• **Required work**
Provide the data again in its entirety, exactly as given.
==== Given data ====
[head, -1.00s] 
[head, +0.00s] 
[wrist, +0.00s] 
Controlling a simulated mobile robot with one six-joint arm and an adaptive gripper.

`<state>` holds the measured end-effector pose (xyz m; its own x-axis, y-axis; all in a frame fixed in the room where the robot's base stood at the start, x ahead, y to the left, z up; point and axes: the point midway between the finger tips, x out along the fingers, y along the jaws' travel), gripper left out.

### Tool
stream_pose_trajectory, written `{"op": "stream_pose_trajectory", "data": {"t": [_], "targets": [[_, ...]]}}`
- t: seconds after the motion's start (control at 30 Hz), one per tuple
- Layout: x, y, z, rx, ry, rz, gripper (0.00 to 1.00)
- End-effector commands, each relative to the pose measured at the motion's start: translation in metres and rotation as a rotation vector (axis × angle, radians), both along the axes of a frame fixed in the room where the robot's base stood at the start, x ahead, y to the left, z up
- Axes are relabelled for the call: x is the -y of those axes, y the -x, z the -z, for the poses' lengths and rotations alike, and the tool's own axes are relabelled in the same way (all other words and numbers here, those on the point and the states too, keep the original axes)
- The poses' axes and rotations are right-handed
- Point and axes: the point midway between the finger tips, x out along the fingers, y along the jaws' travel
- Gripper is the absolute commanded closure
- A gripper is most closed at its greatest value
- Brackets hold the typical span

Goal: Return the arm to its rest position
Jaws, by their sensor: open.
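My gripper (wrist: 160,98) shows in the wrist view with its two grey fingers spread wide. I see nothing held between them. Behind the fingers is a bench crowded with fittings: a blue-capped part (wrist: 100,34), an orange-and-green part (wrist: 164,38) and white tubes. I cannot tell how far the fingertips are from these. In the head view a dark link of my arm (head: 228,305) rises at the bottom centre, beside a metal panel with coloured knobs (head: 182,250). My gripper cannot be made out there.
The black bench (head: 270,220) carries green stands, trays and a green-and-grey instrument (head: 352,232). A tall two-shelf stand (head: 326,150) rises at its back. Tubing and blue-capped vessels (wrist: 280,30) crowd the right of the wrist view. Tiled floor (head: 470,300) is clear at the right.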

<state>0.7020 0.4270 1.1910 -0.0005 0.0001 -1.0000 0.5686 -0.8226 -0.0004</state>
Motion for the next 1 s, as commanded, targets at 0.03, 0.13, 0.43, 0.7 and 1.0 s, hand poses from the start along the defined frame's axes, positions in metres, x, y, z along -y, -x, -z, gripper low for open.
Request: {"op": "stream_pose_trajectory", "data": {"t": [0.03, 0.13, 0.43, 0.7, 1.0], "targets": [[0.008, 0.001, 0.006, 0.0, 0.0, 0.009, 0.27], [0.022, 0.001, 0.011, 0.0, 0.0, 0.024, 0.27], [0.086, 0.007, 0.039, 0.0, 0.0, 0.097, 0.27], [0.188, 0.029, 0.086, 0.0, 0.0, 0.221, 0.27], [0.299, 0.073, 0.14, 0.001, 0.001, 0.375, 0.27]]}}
====
• **Correct output**
[head, -1.00s] 
[head, +0.00s] 
[wrist, +0.00s] 
Controlling a simulated mobile robot with one six-joint arm and an adaptive gripper.

`<state>` holds the measured end-effector pose (xyz m; its own x-axis, y-axis; all in a frame fixed in the room where the robot's base stood at the start, x ahead, y to the left, z up; point and axes: the point midway between the finger tips, x out along the fingers, y along the jaws' travel), gripper left out.

### Tool
stream_pose_trajectory, written `{"op": "stream_pose_trajectory", "data": {"t": [_], "targets": [[_, ...]]}}`
- t: seconds after the motion's start (control at 30 Hz), one per tuple
- Layout: x, y, z, rx, ry, rz, gripper (0.00 to 1.00)
- End-effector commands, each relative to the pose measured at the motion's start: translation in metres and rotation as a rotation vector (axis × angle, radians), both along the axes of a frame fixed in the room where the robot's base stood at the start, x ahead, y to the left, z up
- Axes are relabelled for the call: x is the -y of those axes, y the -x, z the -z, for the poses' lengths and rotations alike, and the tool's own axes are relabelled in the same way (all other words and numbers here, those on the point and the states too, keep the original axes)
- The poses' axes and rotations are right-handed
- Point and axes: the point midway between the finger tips, x out along the fingers, y along the jaws' travel
- Gripper is the absolute commanded closure
- A gripper is most closed at its greatest value
- Brackets hold the typical span

Goal: Return the arm to its rest position
Jaws, by their sensor: open.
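My gripper (wrist: 160,98) shows in the wrist view with its two grey fingers spread wide. I see nothing held between them. Behind the fingers is a bench crowded with fittings: a blue-capped part (wrist: 100,34), an orange-and-green part (wrist: 164,38) and white tubes. I cannot tell how far the fingertips are from these. In the head view a dark link of my arm (head: 228,305) rises at the bottom centre, beside a metal panel with coloured knobs (head: 182,250). My gripper cannot be made out there.
The black bench (head: 270,220) carries green stands, trays and a green-and-grey instrument (head: 352,232). A tall two-shelf stand (head: 326,150) rises at its back. Tubing and blue-capped vessels (wrist: 280,30) crowd the right of the wrist view. Tiled floor (head: 470,300) is clear at the right.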

<state>0.7020 0.4270 1.1910 -0.0005 0.0001 -1.0000 0.5686 -0.8226 -0.0004</state>
Motion for the next 1 s, as commanded, targets at 0.03, 0.13, 0.43, 0.7 and 1.0 s, hand poses from the start along the defined frame's axes, positions in metres, x, y, z along -y, -x, -z, gripper low for open.
Request: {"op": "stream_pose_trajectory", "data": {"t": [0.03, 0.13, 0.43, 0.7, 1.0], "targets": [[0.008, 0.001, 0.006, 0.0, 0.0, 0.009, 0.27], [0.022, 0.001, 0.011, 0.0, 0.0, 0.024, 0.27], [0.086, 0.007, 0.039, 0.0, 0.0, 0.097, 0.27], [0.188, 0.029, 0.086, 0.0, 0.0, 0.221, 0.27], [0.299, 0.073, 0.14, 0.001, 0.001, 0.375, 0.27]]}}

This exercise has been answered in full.